Business, Economics and Jobs

Lance Armstrong sued for lying in his books


A woman as she watches the CBS morning show featuring TV presenter Oprah Winfrey talking about her interview with the cyclist Lance Armstrong, Washington DC, January 15, 2013.



Now that he's admitted to doping, Lance Armstrong's inspirational memoirs aren't so inspirational anymore, and some of his readers are demanding a refund.

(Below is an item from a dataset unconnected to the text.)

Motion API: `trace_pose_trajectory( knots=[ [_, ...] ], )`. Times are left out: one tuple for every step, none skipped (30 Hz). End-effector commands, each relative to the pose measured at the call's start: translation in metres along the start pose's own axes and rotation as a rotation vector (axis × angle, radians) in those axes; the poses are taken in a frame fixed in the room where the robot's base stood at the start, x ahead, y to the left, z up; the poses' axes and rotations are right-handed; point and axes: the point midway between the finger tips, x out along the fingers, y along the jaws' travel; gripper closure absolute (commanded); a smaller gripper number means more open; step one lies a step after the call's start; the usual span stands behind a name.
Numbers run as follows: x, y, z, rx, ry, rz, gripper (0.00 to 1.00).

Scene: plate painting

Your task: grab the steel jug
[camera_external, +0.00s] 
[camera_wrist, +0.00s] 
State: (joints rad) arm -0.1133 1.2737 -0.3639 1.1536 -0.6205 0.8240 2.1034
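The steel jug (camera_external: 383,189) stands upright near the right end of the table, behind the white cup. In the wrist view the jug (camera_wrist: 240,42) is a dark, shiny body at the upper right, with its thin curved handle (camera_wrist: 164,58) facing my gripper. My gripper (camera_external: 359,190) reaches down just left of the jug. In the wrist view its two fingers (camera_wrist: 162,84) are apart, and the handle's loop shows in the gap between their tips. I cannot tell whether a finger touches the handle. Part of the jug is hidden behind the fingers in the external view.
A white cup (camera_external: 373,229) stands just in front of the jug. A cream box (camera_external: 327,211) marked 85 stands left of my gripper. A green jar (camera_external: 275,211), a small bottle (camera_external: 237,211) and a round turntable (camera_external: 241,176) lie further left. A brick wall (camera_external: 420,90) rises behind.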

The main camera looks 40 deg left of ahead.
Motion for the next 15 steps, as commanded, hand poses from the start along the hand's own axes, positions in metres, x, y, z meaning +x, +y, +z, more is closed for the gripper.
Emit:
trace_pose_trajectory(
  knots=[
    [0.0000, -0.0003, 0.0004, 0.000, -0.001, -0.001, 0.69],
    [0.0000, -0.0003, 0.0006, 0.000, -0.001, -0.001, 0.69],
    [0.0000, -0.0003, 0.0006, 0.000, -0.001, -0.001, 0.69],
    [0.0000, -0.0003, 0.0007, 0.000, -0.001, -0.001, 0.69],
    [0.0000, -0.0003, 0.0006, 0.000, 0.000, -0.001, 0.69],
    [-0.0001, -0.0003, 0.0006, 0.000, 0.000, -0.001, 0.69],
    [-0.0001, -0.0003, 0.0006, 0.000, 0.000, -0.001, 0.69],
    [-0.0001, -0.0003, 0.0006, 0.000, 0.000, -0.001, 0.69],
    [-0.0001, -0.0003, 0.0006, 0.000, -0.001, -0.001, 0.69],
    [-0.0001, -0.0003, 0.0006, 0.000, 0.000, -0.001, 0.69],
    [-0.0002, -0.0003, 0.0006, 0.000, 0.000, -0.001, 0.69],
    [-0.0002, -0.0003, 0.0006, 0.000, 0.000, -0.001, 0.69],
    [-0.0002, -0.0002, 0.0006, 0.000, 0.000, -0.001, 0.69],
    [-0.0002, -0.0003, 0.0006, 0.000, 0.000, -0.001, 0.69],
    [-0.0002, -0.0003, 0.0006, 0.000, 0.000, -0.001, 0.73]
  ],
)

Two California men have filed suit against Lance Armstrong and his book publishers in federal court for fraud and false advertising. The named plaintiffs in the class action suit are Rob Stutzman, a public relations executive who served as a deputy chief of staff for former California Governor Arnold Schwarzenegger, and Jonathan Wheeler, a chef and amateur cyclist, Reuters reported

More from GlobalPost: Lance Armstrong's admission to Oprah draws criticism, praise

The lawsuit explains that Armstrong's books, "It's Not About the Bike" and "Every Second Counts," were marketed as non-fiction, which is why the plaintiffs purchased the books. But, in fact, the "defendants knew or should have known that these books were works of fiction," the suit argues. Nerds.

The plaintiffs are trying to get a refund for all people in California who bought Armstrong's books, USA Today reported, and claim that they would not have bought the books if they had known "the true facts concerning Armstrong's misconduct."